**Problem requirements**
Repeat the listing in full, exactly as it stands.

**Data provided**

* * * * * * * * *

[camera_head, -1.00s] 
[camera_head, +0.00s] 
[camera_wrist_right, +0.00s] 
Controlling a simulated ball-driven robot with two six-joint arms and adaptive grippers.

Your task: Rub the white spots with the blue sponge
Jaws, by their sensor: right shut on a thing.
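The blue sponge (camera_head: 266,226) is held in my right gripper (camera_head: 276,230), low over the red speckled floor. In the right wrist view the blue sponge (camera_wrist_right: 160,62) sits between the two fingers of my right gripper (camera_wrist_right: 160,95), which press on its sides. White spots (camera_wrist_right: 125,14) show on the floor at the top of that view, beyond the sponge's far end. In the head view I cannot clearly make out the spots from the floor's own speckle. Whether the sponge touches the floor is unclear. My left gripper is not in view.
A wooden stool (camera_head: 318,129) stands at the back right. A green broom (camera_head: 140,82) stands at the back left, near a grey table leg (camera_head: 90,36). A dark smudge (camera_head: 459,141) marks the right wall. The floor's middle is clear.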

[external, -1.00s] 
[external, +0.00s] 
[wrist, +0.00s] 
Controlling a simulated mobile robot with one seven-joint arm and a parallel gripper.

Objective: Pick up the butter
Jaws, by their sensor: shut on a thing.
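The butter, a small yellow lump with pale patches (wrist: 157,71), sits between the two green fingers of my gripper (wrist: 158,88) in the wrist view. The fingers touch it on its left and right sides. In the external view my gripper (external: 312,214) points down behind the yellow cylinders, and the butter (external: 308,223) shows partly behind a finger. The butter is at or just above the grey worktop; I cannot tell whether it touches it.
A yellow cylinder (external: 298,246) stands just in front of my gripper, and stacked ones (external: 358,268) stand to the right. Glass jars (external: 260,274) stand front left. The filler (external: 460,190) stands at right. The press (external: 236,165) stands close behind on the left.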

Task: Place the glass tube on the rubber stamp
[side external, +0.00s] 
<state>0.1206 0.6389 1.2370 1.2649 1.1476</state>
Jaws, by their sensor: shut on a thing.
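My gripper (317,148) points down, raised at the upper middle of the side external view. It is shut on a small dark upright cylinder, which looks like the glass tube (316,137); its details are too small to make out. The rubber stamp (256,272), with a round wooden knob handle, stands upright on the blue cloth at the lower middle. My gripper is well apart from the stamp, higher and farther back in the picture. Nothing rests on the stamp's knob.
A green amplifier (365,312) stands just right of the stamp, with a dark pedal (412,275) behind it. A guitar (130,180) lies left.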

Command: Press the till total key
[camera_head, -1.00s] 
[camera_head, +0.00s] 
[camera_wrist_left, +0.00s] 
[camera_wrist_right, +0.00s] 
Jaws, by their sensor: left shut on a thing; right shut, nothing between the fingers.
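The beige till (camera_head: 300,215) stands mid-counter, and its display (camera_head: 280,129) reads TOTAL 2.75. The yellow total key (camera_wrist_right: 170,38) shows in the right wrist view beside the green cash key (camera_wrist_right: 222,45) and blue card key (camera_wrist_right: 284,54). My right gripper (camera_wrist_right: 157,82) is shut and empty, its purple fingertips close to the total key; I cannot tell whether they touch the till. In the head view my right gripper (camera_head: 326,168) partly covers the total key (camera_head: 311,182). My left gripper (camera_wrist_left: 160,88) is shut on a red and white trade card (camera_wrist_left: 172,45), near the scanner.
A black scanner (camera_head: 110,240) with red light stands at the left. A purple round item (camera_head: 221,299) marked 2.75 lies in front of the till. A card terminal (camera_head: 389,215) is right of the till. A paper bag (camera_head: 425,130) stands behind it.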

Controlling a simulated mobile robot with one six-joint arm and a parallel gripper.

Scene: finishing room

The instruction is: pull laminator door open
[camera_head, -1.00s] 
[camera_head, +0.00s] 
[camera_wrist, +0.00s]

* * * * * * * * *

**Expected output**
[camera_head, -1.00s] 
[camera_head, +0.00s] 
[camera_wrist_right, +0.00s] 
Controlling a simulated ball-driven robot with two six-joint arms and adaptive grippers.

Your task: Rub the white spots with the blue sponge
Jaws, by their sensor: right shut on a thing.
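The blue sponge (camera_head: 266,226) is held in my right gripper (camera_head: 276,230), low over the red speckled floor. In the right wrist view the blue sponge (camera_wrist_right: 160,62) sits between the two fingers of my right gripper (camera_wrist_right: 160,95), which press on its sides. White spots (camera_wrist_right: 125,14) show on the floor at the top of that view, beyond the sponge's far end. In the head view I cannot clearly make out the spots from the floor's own speckle. Whether the sponge touches the floor is unclear. My left gripper is not in view.
A wooden stool (camera_head: 318,129) stands at the back right. A green broom (camera_head: 140,82) stands at the back left, near a grey table leg (camera_head: 90,36). A dark smudge (camera_head: 459,141) marks the right wall. The floor's middle is clear.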

[external, -1.00s] 
[external, +0.00s] 
[wrist, +0.00s] 
Controlling a simulated mobile robot with one seven-joint arm and a parallel gripper.

Objective: Pick up the butter
Jaws, by their sensor: shut on a thing.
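The butter, a small yellow lump with pale patches (wrist: 157,71), sits between the two green fingers of my gripper (wrist: 158,88) in the wrist view. The fingers touch it on its left and right sides. In the external view my gripper (external: 312,214) points down behind the yellow cylinders, and the butter (external: 308,223) shows partly behind a finger. The butter is at or just above the grey worktop; I cannot tell whether it touches it.
A yellow cylinder (external: 298,246) stands just in front of my gripper, and stacked ones (external: 358,268) stand to the right. Glass jars (external: 260,274) stand front left. The filler (external: 460,190) stands at right. The press (external: 236,165) stands close behind on the left.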

Task: Place the glass tube on the rubber stamp
[side external, +0.00s] 
<state>0.1206 0.6389 1.2370 1.2649 1.1476</state>
Jaws, by their sensor: shut on a thing.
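My gripper (317,148) points down, raised at the upper middle of the side external view. It is shut on a small dark upright cylinder, which looks like the glass tube (316,137); its details are too small to make out. The rubber stamp (256,272), with a round wooden knob handle, stands upright on the blue cloth at the lower middle. My gripper is well apart from the stamp, higher and farther back in the picture. Nothing rests on the stamp's knob.
A green amplifier (365,312) stands just right of the stamp, with a dark pedal (412,275) behind it. A guitar (130,180) lies left.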

Command: Press the till total key
[camera_head, -1.00s] 
[camera_head, +0.00s] 
[camera_wrist_left, +0.00s] 
[camera_wrist_right, +0.00s] 
Jaws, by their sensor: left shut on a thing; right shut, nothing between the fingers.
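The beige till (camera_head: 300,215) stands mid-counter, and its display (camera_head: 280,129) reads TOTAL 2.75. The yellow total key (camera_wrist_right: 170,38) shows in the right wrist view beside the green cash key (camera_wrist_right: 222,45) and blue card key (camera_wrist_right: 284,54). My right gripper (camera_wrist_right: 157,82) is shut and empty, its purple fingertips close to the total key; I cannot tell whether they touch the till. In the head view my right gripper (camera_head: 326,168) partly covers the total key (camera_head: 311,182). My left gripper (camera_wrist_left: 160,88) is shut on a red and white trade card (camera_wrist_left: 172,45), near the scanner.
A black scanner (camera_head: 110,240) with red light stands at the left. A purple round item (camera_head: 221,299) marked 2.75 lies in front of the till. A card terminal (camera_head: 389,215) is right of the till. A paper bag (camera_head: 425,130) stands behind it.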

Controlling a simulated mobile robot with one six-joint arm and a parallel gripper.

Scene: finishing room

The instruction is: pull laminator door open
[camera_head, -1.00s] 
[camera_head, +0.00s] 
[camera_wrist, +0.00s]

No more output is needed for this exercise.